Earlier this month the UK Government published the Pioneer Prospectus. The Prospectus sets out plans for an alternative R&D programme should the UK not be able to associate to Horizon Europe. This piece looks at some of the detail of the prospectus.
At CaSE we continue to push for association as the best possible outcome and there have been recent positive developments on association with negotiations between the UK and the EU Commission starting on the UK’s financial contribution. Michelle Donelan, Secretary of State for Science Innovation and Technology, recently spoke positively about her visit to Brussels to meet with the EU Commission. However, it is sensible to set out alternatives, particularly as it helps involve the R&D sector in their development.
Pioneer has been designed to support the delivery of the Science and Technology Framework, the UK Government’s recently published roadmap to make the UK a science and technology superpower by 2030. The programme aims to support both discovery research and innovation, recognising that both are important to tackle societal challenges. Pioneer forms part of the Government’s commitment to increase public sector R&D investment to £20bn per year in 2024/25, and would see the UK invest around £14.6 billion over seven years, the same amount set aside for Horizon Europe Association.
Pioneer consists of four interconnected pillars:
To support discovery research and talent through fellowships and awards to researchers across all career stages.
To support innovation by harnessing business investment on existing strengths across the UK.
To support international partnerships through large collaborative projects, including European partners through third country participation in Horizon Europe.
To support existing and new UK and international infrastructure to support the research system, including Public Sector Research Establishments, universities, institutions, national labs and research organisations.
Details of the new programme
Pioneer is not intended to replicate all aspects of Horizon Europe. It seeks to maintain many of the benefits of Horizon, but it also focuses on developing new opportunities to leverage the UK’s strengths.
The proposed programme is designed to be flexible and agile. Different funding mechanisms across the pillars include both shorter term funding that is easier to access alongside longer-term funding. It also includes awards and fellowships that are larger and longer in duration than those available under Horizon Europe. It is also welcome that Pioneer contains funding for third-country participation in Horizon Europe.
The programme aims to reduce bureaucracy, drawing on the Tickell Review published in 2022. Application processes would be tailored to the award or fellowship on offer, with reduced bureaucracy, ensuring researchers can start their projects quickly.
To build on the UK’s existing strengths, the programme proposes harnessing science and innovation clusters across the country, building on Innovation Accelerators and Investment Zones. CaSE’s report on the Power of Place highlighted the importance of focusing on existing strengths to support innovation across the UK.
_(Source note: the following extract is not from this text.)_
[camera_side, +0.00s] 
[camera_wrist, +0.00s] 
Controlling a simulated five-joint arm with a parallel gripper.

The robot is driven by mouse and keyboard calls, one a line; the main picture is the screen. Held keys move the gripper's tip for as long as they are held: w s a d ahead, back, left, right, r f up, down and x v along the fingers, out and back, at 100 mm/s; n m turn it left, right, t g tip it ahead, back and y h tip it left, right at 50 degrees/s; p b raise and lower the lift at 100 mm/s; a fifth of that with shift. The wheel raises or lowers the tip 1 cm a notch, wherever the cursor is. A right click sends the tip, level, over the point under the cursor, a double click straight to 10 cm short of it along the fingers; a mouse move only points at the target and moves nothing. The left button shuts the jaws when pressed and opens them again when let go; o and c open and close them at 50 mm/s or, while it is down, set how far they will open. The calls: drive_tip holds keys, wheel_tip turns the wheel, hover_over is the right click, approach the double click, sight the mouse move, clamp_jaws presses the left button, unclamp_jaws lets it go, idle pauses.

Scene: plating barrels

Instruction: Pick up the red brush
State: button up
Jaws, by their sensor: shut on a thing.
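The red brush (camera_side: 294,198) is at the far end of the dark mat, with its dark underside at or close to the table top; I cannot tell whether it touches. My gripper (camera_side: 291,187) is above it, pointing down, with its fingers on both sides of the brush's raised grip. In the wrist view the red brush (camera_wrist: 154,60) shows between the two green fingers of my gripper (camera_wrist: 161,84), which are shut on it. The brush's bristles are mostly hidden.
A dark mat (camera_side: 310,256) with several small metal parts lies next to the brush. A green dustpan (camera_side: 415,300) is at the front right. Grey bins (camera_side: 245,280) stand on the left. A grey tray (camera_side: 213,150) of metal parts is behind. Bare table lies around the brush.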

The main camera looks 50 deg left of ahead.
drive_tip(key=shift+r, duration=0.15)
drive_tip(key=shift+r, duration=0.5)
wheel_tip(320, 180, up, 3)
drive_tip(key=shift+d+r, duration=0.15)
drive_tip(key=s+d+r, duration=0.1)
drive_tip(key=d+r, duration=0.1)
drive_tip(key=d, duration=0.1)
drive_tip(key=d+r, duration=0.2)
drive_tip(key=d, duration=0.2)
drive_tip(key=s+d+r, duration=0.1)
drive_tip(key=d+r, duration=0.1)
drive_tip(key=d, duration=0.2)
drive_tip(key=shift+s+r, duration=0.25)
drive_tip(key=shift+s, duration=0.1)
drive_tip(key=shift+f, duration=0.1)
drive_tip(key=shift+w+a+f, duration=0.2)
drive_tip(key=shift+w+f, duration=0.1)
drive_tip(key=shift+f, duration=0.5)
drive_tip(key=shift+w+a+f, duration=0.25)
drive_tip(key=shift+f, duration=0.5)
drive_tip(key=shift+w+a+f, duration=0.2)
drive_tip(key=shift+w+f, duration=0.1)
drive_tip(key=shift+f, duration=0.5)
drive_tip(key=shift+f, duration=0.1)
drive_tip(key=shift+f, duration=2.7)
The focus on infrastructure is welcome. This includes planned investment of up to £1.7 billion by 2027/28 to support the diverse landscape of national and international R&D infrastructure and laboratory facilities that might not usually be able to access Horizon funding. At CaSE we published a report highlighting the essential contribution of PSREs to the R&D landscape and how to better leverage this. It would be important to continue to pursue this plan alongside Horizon Europe should the UK associate.
Challenges and questions that remain
There are a lot of unanswered questions about the details of some of the proposals, and how these would be implemented, including whose responsibility it will be. It is expected that parts of the programme, such as the Talent Pillar, would be delivered by existing organisations in the UK R&D landscape, including the National Academies and UKRI. However, the final delivery partners for other parts of the programme, such as the Innovation Pillar have yet to be confirmed. This leaves the question as to who these partners would be and who has the capacity and capability to do this.
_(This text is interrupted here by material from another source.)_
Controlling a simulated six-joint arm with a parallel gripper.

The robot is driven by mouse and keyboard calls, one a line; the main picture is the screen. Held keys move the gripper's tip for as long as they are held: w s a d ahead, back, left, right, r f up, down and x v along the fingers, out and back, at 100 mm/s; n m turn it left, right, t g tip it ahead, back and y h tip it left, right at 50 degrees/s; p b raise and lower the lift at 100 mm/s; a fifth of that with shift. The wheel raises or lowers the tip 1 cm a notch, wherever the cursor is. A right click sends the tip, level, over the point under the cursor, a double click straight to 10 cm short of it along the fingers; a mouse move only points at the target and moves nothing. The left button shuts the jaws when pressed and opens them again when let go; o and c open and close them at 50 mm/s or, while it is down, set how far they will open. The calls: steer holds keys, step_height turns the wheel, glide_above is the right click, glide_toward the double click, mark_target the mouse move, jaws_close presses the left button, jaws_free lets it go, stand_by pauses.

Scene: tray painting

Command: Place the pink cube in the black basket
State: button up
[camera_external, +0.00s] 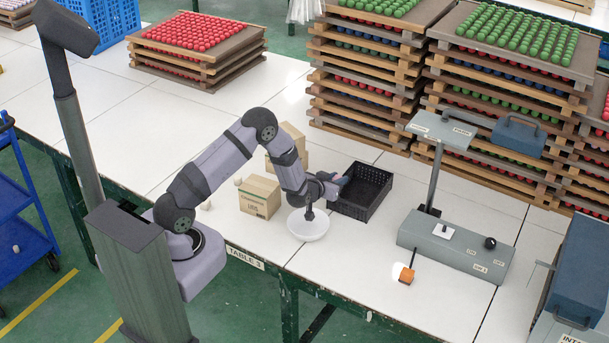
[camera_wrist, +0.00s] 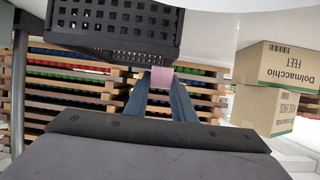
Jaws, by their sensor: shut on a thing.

The new programme aims to reflect the aspects of Horizon most valued by researchers, prestigious ERC and MSCA grants. However, as CaSE members have already highlighted, the prestige of European programmes, such as ERC grants, would be difficult to replicate. It will be a difficult and lengthy process to develop a programme with the same level of prestige as the ERC and there is a worry that the split between the talent and innovation pillars of Pioneer could be much more heavily weighted towards innovation than is the case with Horizon Europe.
The Government has invited feedback on the proposal as it develops the plan in more detail. CaSE have been calling for such engagement for some time, and therefore we are pleased to see a strong focus on co-design and collaboration. If the UK does not associate with Horizon Europe, it would be a huge disappointment for the R&D community, so it is very important that the community feels ownership of any alternatives. CaSE looks forward to working together with the Government to ensure the proposals are fit for purpose.
Furthermore, certain parts of Pioneer, on Innovation, Global and Infrastructure, are not mutually exclusive with Horizon Europe association. They would be valuable additions to the research landscape in the UK alongside association, and should be a focus of any future uplifts in investment.